I’ll compare Jay Dee’s posthumous rise in acclaim to the Notorious B.I.G. becoming widely recognized as the greatest MC of all time shortly after he died. The key difference being while Diddy and his associates began a planned campaign to have Biggie recognized as “The Best Rapper Ever,” Dilla’s appraisals were way more organic and came from individuals that fans, music journalists and musicians alike all deemed as instantly credible. The groundswell of Dilla love from both mainstream and underground artists alike was overwhelming. Even artists and musicians that exist outside the realms of urban music have professed their admiration for the man born James Yancey’s work. As the years go on it becomes more and more apparent exactly how many listeners Dilla touched in his 32 years on Earth.

I remember back in 1998 and 1999 when there were folks that thought A Tribe Called Quest and Q-Tip needed to stop relying on Jay Dee because he was seemingly preventing them/him from making the Hip-Hop they loved circa The Low End Theory & Midnight Marauders. This same cross section of ATCQ fans thought that Beats, Rhymes & Life was a sonic step back and many of them totally didn’t care for The Love Movement. It’s important to keep in mind that Jay Dee (or J Dilla) was the same man who was behind Common’s Like Water For Chocolate (one of his best received albums) as well as much of Electric Circus (one of his most critically panned and commercially disappointing albums). A far cry from how he’s generally viewed today.

A reason that Dilla was so beloved by his fellow producers and musicians that’s often overlooked this is the fact that he was more interested in the actual craft and making the music than he was seeking fame or doing things that highlighted his greatness. Other people in and outside of his immediate circle had to do that for him. Only in recent years has it come out how many songs and compositions that were credited to The Ummah or The Soulquarians (in some cases Dilla wasn’t credited at all) were actually done by J Dilla. His willingness to just be a part of a production team and remain so humble even when he was clearly a metahuman musically is awe inspiring.

Dilla was such a technical marvel and a quantum leap in the worlds of beat making and music production that for a great portion of his career, really only music nerds and heads really appreciated him.
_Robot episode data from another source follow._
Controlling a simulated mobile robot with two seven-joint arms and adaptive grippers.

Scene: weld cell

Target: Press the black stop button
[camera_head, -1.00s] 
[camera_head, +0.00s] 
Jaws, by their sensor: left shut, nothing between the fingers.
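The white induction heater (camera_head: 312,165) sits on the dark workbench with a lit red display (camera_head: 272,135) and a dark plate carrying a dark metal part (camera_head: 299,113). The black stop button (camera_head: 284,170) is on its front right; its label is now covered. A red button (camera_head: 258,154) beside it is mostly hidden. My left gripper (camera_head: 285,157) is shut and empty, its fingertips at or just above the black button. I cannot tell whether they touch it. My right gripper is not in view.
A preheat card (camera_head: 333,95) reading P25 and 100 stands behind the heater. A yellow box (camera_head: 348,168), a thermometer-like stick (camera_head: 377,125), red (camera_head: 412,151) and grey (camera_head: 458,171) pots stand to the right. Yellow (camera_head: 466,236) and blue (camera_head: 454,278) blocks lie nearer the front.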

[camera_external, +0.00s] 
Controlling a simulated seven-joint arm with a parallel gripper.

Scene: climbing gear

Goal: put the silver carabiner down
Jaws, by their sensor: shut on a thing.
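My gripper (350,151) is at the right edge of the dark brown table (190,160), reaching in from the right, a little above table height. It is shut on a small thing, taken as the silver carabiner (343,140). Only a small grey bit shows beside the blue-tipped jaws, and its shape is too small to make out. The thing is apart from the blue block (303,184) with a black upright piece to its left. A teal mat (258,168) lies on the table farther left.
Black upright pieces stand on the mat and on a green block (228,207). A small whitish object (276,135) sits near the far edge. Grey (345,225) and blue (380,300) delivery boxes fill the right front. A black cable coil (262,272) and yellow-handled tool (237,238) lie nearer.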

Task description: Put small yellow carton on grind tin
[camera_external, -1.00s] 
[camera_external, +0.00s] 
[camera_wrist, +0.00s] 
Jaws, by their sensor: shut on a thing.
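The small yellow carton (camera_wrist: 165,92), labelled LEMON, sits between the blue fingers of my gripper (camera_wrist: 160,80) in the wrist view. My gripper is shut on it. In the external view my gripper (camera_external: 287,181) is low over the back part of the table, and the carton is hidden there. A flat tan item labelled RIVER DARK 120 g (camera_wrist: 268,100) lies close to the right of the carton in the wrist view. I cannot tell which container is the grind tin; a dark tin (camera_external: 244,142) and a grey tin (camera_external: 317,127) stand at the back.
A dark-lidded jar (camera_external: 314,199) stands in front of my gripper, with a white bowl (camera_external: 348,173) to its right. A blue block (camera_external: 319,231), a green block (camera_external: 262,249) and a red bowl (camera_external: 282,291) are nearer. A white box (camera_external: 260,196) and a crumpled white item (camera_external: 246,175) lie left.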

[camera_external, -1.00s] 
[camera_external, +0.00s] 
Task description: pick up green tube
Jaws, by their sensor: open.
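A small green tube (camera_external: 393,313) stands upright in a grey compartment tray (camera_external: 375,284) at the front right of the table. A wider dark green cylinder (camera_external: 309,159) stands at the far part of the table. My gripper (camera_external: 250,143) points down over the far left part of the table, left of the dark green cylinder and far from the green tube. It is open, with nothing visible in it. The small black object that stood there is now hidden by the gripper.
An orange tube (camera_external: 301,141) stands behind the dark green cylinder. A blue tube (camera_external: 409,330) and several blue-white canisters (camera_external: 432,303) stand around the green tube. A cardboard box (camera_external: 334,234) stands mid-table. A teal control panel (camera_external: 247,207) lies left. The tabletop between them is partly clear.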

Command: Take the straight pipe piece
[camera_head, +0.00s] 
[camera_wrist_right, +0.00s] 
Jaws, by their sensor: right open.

This is because these were the people who overstood how incredible the music he made was since they were familiar with not only the actual craft but also the source material he used to make his beats. Even when his music sounded simple to the ear of the casual listener, these knowledgeable fans would spazz out, thus making the casual listener think the head was simply package riding Dilla because his name was on the beat. Now let’s address the issue of Dilla’s rabid fan base of Dillaheads.

This segment of Dilla fans is so aggressive and vocal that they’ve actually succeeded in turning people off of getting familiar with his impressive back catalog of music. Many of these fans became acquainted with his work towards the end of his life so their introduction to him ranges from Jaylib to Donuts. The initial push of posthumous Dilla awareness began with the site Okayplayer and extended throughout the release of Donuts and The Shining, Stones Throw’s Ruff Draft re-release and Jay Love Japan—all between February 2006 and June 2007. Since his fanbase consists of mostly serious music heads (such as myself) he’s never achieved high sales numbers, however more and more fans become aware of his extensive and diverse back catalog with every passing year.

Without James Dewitt Yancey the burgeoning worldwide instrumental Hip-Hop/beat culture as a whole probably wouldn’t exist.

I’ve gone on record as saying that J Dilla was the single most influential music producer of the past 15 years. Without James Dewitt Yancey the burgeoning worldwide instrumental Hip-Hop/beat culture as a whole probably wouldn’t exist. When Hip-Hop production Jedi masters such as DJ Premier, Pete Rock, Dr. Dre, DJ Scratch, Just Blaze, Nottz, Questlove and Pharrell Williams regard him as the greatest to touch MPC 3000 pads, it’s extremely tough to ignore. When DJ’s like Garth Trinidad and musicians like Robert Glasper sing Dilla’s praises it’s even tougher to ignore. However, when Miguel Atwood-Ferguson gathers together an orchestra that plays pieces and arrangements based on Dilla’s production it’s absolutely impossible to ignore.

Now that James Dewitt Yancey has passed and he’s left so much incredible music behind for future generations (and current ones) to discover, there’s no question that he’s the new platinum standard that future greats will be judged by. His MCA Pay Jay album has still yet to see an official release and the new Ma Dukes endorsed album The Rebirth Of Detroit will drop sometime between now and Memorial Day. The hallmark of a legendary producer is when you hear an old song and instantly think about the beat that was made from it. Dilla was so ahead of his time that even six years after he passed few (Madlib is an exception) have caught up to the material he made more than 10 years ago.

Rest in eternal peace, James Dewitt Yancey.